Various Artists: Kampire Presents: A Dancefloor in Ndola Album Review

Ndola, Zambia’s third largest city, is best known internationally for copper mining and the imposing Levy Mwanawasa stadium. On the evidence of A Dancefloor in Ndola, a new compilation from East African DJ Kampire, the city should also be celebrated for its joyful party vibes and cosmopolitan dancefloors, whose music is so riotously funky it threatens to shake the Levy Mwanawasa to its foundations.

Kampire, born in Kenya to Ugandan parents, lived in Ndola from the ages of two to 18. A Dancefloor in Ndola is inspired by the songs she absorbed during this period—in particular, via her father’s record collection—including a range of music from Eastern and Southern Africa, from soukous to township bubblegum, drawn largely from the 1980s and early ’90s. There is a heavy emphasis on women singers, including Congolese heroes Pembey Sheiro and Feza Shamamba and South Africa’s V-Mash and Di Groovy Girls.

The album isn’t mixed but it’s admirably constructed. Kampire, like any DJ worth their salt, is skilled at teasing out connections between disparate sounds. A Dancefloor in Ndola shows the art of the DJ as selector, joining the dots between musical trends in a way that flows effortlessly onto the dancefloor.

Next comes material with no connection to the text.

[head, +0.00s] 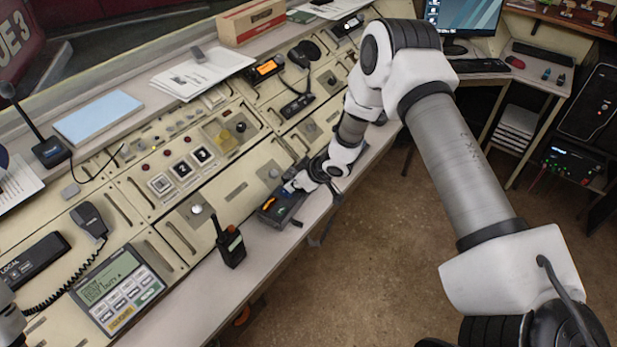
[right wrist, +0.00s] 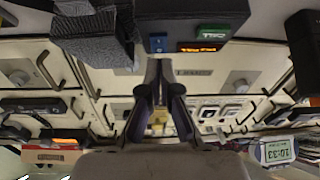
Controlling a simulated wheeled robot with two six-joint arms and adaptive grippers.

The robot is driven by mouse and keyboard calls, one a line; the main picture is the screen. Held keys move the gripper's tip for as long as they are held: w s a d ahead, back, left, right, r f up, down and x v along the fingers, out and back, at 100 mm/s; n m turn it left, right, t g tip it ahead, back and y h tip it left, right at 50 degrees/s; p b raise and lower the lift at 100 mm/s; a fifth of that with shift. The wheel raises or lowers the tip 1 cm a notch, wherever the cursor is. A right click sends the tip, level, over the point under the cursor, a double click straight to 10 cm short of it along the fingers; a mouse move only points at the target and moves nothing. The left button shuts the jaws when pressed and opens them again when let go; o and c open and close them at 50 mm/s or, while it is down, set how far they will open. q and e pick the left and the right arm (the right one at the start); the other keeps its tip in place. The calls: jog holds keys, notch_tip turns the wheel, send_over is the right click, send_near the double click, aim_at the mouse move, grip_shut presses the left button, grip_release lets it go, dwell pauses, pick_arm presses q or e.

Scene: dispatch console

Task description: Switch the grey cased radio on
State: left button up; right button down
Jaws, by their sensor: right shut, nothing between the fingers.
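The grey cased radio (head: 281,209) lies on the front ledge of the console, with an orange lit strip on its face. In the right wrist view its dark grey case (right wrist: 195,14) fills the top, with a blue switch (right wrist: 158,43), a green marked part (right wrist: 213,32) and a lit orange display (right wrist: 203,47). My right gripper (head: 291,187) is at the radio. Its fingers (right wrist: 157,65) are shut and empty, with the tips close to the blue switch; whether they touch it I cannot tell.
A black handheld radio (head: 230,243) stands on the ledge, left of the grey radio. A desk phone unit (head: 118,290) and a handset (head: 89,221) are at the lower left. Another radio with an orange display (head: 267,68) sits farther back. The floor at right is open.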

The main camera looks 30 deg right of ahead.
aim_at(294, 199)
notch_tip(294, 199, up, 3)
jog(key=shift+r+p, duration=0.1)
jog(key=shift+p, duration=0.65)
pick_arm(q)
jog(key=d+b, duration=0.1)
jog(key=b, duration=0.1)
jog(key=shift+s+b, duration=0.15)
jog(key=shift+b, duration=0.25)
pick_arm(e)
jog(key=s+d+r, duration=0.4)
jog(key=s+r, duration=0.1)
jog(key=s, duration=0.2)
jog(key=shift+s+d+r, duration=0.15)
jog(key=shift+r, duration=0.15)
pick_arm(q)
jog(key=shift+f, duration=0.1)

Several years and thousands of miles lie between Princess Aya Sarah’s “O Wina Tienge” and the African House Party Project ft. Splash, Patricia Majalisa, and Dalom Kids’ “P-Coq,” the first and third songs on this compilation. But Kampire’s clever selection highlights the similarities between the florid, funky soukous of the “O Wina Tienge” and the rolling pop house of “P-Coq,” with sturdy kick-drum thump, call-and-response vocals, and late-’80s/early-’90s sonic palette running through both songs’ sinuous grooves. The way that “P-Coq” then gives way to V-Mash’s gloriously headstrong “Naughty Boy,” whose clubby production and vocal strut suggest a South African Madonna at her most Brat, makes for a jubilant extension of musical throughlines.

This combination—bass-drum-heavy beats, time-stamped electronic instrumentation, and intricate vocal arrangements—dominates A Dancefloor in Ndola. The parallels with wider club culture are self-evident. Princesse Mansia M’bila’s “Ngoma Mansia” and Samba Mapangala and Orchestra Virunga’s “Mashariki” are absolutely pounding, repetitive and hypnotic in a way that will be familiar to anyone who has experienced Tanzanian singeli (or, indeed, emerged from a club into broad daylight). But there are enough exceptions to the rule for the compilation to breathe. The syncopated saxophone skip of Lady Isa’s “Djambo” provides blissful air midway through, while Founders Band’s “Kimbera” tops off the record on a less regimented note. Its fuzzy and slightly imperfect sound turns out to be the perfect way to end A Dancefloor in Ndola’s theoretical night out.